More From The Atlantic
Read. “For the Child(ren) I Cannot Carry,” a new poem by Cynthia Dewi Oka.
“I want you to know that there were moments staying / was easy. That I do not regret any of my wishes, even when / I have denied them.”
Watch. I Didn’t See You There (airing on PBS tonight and available to stream until 2/8), a film that depicts, with hypnotic realism, life from the perspective of a disabled person.
My wife and I have been doing some television archaeology, digging up old shows that we didn’t notice or watch attentively when they first appeared. We recently started binge-watching The Newsroom, Aaron Sorkin’s HBO series about the workings of a fictional cable-news organization and the (mostly) noble people who work there. The show, which ran from 2012 to 2014, is uneven but often compelling television, though maybe I’m biased because I very much like Jeff Daniels (who plays the chief anchor, Will McAvoy) and Sam Waterston (the network president, Charlie Skinner). But like Sorkin’s masterpiece, The West Wing, it is full of implausible and showy moments where each character periodically stops to deliver a long speech by … well, by Aaron Sorkin.

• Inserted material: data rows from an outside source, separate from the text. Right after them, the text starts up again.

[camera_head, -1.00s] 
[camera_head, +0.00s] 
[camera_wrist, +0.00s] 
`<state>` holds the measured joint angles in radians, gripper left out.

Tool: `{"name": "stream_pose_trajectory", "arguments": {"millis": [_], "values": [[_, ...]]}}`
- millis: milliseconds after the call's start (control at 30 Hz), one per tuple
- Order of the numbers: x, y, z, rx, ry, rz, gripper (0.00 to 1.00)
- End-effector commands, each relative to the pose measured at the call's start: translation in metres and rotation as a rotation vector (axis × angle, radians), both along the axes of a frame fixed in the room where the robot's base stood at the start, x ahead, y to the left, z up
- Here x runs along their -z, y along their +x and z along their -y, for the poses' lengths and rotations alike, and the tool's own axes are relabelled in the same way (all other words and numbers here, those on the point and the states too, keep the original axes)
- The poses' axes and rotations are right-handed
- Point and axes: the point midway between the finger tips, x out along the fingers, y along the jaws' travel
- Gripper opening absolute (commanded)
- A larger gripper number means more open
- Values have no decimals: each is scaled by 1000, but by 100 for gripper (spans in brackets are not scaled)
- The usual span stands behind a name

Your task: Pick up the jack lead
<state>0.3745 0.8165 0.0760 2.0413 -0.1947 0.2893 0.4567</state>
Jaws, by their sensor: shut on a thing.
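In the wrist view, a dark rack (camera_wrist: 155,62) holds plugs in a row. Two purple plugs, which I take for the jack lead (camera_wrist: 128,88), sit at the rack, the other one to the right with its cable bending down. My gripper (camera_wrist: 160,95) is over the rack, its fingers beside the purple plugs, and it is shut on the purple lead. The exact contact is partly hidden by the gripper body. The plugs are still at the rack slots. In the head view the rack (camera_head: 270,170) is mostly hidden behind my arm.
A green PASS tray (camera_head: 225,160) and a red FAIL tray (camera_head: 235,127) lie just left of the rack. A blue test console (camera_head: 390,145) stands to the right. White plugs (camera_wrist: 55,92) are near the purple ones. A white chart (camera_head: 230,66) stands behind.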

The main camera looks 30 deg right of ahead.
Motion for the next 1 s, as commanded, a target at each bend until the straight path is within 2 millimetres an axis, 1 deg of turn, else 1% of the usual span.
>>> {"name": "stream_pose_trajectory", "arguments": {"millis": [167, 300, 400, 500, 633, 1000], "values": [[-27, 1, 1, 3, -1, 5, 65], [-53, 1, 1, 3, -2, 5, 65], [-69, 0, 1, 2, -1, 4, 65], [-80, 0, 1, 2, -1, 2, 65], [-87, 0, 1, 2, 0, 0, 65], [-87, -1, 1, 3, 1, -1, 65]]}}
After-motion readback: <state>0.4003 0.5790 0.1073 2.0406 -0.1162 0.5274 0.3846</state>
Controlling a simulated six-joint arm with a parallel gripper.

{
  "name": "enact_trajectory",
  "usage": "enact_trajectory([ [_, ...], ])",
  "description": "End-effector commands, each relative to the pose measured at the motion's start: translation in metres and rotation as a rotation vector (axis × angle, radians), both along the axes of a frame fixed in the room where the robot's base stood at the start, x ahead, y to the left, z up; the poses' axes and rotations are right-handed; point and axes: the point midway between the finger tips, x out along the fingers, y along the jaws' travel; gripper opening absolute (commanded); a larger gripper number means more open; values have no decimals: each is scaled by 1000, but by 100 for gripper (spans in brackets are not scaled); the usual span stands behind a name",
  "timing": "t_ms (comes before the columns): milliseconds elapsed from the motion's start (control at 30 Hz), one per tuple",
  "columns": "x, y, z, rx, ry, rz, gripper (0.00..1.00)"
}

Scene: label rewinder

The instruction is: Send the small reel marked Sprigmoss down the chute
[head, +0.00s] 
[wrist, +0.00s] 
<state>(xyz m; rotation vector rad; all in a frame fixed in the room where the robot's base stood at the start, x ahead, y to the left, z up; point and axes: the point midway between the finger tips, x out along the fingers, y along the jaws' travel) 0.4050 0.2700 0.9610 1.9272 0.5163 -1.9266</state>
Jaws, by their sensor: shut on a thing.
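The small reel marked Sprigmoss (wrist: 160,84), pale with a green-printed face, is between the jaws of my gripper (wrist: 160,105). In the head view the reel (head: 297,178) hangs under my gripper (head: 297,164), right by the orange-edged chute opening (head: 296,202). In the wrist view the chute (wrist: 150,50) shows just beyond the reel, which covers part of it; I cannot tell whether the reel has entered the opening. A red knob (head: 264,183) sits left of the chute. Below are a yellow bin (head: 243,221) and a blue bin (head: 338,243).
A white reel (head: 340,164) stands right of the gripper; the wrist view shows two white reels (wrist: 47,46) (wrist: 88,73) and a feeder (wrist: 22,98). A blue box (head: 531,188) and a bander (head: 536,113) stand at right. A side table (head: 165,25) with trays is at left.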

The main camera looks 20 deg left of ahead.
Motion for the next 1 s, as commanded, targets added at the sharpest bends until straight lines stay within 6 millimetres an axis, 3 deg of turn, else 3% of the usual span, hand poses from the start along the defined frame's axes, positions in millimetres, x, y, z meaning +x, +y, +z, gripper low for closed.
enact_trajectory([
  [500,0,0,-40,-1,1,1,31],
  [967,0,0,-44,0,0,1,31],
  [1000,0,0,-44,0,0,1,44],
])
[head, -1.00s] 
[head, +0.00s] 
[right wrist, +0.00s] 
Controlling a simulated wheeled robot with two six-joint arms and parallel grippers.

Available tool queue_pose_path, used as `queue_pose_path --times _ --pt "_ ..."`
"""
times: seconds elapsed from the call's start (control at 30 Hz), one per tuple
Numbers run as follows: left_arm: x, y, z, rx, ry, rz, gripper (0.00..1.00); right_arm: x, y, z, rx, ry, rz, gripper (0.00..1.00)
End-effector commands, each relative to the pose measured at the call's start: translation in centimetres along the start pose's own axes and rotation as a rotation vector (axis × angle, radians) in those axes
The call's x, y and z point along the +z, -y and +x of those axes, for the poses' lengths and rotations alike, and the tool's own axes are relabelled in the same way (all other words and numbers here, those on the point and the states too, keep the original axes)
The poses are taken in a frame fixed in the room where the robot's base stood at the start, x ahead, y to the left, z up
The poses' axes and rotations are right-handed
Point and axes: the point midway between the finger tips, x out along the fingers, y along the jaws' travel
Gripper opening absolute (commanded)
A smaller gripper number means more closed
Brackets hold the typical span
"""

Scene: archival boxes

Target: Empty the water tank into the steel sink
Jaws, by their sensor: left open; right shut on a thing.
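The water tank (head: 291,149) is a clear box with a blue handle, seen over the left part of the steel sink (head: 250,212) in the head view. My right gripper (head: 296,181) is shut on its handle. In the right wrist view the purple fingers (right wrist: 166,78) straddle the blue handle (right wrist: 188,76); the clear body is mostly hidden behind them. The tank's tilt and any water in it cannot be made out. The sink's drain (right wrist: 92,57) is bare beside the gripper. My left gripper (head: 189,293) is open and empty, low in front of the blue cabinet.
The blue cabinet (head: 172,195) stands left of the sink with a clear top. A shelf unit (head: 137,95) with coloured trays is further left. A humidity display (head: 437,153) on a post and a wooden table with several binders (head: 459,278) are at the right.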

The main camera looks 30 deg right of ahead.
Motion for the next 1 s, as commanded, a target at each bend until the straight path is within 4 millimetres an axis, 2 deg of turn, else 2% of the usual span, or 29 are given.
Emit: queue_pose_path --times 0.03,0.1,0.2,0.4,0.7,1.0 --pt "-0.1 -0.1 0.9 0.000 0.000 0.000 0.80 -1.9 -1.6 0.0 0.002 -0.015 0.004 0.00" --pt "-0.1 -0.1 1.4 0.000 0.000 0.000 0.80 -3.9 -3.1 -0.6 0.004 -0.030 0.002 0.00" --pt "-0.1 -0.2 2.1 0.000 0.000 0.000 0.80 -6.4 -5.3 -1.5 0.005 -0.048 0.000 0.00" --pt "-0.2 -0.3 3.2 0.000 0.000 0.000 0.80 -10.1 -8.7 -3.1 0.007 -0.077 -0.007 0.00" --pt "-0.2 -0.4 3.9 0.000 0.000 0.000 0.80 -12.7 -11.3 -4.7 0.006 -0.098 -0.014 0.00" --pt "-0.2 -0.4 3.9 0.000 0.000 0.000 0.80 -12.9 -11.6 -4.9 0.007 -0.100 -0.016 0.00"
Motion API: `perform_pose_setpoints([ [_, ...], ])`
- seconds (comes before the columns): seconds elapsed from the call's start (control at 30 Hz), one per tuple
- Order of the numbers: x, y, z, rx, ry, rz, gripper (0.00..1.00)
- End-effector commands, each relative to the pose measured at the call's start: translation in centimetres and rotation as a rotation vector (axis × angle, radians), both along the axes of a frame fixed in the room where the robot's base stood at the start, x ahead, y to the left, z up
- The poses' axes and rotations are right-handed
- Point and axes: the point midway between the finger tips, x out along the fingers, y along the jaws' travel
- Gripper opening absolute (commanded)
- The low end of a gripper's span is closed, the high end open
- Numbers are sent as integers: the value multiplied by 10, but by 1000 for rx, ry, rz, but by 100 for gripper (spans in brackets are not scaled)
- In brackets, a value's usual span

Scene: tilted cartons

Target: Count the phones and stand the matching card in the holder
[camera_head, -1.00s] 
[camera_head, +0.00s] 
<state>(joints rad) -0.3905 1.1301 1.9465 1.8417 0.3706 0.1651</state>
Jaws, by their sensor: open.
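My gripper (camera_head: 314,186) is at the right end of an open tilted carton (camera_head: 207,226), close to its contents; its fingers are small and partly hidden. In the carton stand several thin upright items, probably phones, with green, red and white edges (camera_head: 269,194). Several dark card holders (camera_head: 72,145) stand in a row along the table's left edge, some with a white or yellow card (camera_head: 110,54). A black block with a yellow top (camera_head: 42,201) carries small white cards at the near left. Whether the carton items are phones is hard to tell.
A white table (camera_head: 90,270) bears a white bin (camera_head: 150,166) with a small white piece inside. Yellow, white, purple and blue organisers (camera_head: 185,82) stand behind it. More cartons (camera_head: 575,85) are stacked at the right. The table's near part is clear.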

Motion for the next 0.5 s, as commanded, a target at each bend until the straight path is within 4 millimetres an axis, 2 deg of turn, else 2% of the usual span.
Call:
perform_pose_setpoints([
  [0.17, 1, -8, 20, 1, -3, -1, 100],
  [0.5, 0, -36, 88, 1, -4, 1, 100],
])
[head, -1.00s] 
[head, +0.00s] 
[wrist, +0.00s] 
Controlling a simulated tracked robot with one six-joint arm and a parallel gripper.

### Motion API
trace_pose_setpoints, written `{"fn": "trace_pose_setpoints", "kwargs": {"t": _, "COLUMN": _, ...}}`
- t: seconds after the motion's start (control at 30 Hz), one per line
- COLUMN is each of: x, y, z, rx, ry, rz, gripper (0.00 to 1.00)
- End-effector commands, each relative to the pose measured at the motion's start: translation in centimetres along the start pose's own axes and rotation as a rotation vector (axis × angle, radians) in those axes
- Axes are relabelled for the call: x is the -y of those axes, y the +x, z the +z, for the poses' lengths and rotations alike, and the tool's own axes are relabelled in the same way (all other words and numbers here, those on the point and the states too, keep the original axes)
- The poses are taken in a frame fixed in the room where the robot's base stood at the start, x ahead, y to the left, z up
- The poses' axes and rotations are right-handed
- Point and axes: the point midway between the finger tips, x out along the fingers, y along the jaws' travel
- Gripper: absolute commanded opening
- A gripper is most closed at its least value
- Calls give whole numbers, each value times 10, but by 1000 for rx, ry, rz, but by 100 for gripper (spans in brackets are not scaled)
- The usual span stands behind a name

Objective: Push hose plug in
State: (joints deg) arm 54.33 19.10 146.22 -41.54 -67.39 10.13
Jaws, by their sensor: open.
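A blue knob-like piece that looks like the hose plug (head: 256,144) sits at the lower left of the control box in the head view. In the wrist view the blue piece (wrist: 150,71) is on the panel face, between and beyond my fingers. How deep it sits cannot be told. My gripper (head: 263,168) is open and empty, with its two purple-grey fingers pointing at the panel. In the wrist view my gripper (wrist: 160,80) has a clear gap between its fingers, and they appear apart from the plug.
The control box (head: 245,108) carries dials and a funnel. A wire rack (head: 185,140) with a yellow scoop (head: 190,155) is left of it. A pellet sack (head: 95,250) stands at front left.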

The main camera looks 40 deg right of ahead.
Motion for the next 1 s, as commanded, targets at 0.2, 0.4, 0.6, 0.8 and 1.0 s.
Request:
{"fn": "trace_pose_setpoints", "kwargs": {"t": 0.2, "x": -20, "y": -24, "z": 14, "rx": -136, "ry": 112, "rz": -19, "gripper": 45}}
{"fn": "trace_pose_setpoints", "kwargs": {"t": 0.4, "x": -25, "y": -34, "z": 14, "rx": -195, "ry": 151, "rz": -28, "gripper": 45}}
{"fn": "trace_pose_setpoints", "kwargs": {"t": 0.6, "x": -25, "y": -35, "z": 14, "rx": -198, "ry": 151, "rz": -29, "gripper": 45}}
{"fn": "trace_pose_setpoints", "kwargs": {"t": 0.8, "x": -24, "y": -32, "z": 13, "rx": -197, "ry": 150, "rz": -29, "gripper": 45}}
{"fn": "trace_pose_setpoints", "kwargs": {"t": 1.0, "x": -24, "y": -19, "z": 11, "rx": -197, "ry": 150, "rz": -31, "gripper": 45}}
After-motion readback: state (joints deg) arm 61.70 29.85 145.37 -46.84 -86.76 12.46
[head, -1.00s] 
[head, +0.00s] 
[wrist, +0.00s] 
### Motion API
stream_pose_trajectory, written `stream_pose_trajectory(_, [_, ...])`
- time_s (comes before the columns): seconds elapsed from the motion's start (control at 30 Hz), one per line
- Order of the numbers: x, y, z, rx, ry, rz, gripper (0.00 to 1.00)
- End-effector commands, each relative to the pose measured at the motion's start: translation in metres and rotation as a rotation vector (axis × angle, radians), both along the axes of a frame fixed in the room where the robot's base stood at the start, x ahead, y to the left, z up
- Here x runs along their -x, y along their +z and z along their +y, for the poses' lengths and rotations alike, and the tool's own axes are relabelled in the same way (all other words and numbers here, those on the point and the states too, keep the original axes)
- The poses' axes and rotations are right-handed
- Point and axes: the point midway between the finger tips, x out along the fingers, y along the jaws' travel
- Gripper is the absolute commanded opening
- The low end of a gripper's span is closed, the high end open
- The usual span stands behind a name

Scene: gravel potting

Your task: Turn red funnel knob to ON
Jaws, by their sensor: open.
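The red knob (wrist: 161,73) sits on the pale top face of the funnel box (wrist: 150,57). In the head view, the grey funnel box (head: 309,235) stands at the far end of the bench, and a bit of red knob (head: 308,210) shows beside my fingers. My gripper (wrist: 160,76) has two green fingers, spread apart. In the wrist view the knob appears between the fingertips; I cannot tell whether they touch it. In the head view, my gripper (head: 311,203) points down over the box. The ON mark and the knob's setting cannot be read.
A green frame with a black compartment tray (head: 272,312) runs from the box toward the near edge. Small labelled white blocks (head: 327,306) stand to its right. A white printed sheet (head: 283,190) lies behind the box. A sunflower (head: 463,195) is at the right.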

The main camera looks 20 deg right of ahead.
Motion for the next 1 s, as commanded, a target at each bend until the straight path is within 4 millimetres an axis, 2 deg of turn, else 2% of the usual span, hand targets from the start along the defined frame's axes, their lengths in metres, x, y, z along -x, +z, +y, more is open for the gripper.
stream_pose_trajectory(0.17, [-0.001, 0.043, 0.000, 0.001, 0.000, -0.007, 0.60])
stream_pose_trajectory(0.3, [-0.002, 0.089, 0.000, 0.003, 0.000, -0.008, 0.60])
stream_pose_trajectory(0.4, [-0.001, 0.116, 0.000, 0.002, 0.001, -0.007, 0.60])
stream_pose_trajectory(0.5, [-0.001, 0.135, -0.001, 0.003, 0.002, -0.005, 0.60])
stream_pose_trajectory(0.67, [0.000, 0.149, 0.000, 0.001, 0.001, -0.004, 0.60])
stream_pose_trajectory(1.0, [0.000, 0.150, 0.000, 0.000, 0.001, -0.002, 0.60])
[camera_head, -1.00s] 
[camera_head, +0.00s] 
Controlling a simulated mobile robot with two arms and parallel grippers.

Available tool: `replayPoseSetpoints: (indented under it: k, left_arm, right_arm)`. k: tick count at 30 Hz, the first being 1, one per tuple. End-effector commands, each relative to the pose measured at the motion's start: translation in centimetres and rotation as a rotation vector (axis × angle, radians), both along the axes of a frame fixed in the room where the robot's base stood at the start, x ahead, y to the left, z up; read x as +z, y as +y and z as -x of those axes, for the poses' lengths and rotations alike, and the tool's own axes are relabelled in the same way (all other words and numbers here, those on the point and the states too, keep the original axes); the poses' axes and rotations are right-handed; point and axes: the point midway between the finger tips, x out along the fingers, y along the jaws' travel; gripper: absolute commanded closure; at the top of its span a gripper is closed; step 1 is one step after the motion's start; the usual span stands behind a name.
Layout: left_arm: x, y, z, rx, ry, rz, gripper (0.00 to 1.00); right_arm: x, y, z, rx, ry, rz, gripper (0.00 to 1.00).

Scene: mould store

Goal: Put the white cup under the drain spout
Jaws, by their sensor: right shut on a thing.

I don’t know how true to life The Newsroom is; I’ve never worked in one. (Matthew Yglesias wrote earlier today of his admiration for The West Wing as a show that reflects some realities in Washington; I think he is wrong. That show is Veep.) But there is an unsettling prescience to The Newsroom—which took many of its plots from actual events almost in real time—about politics and news and entertainment, and how all of them became indistinguishable in a country that doesn’t care about reality or government or decency or much of anything else. The Newsroom ended its run just as the GOP won full control of Congress, and two years before Trump arrived at the White House—events I suspect would have challenged even Sorkin’s creative powers.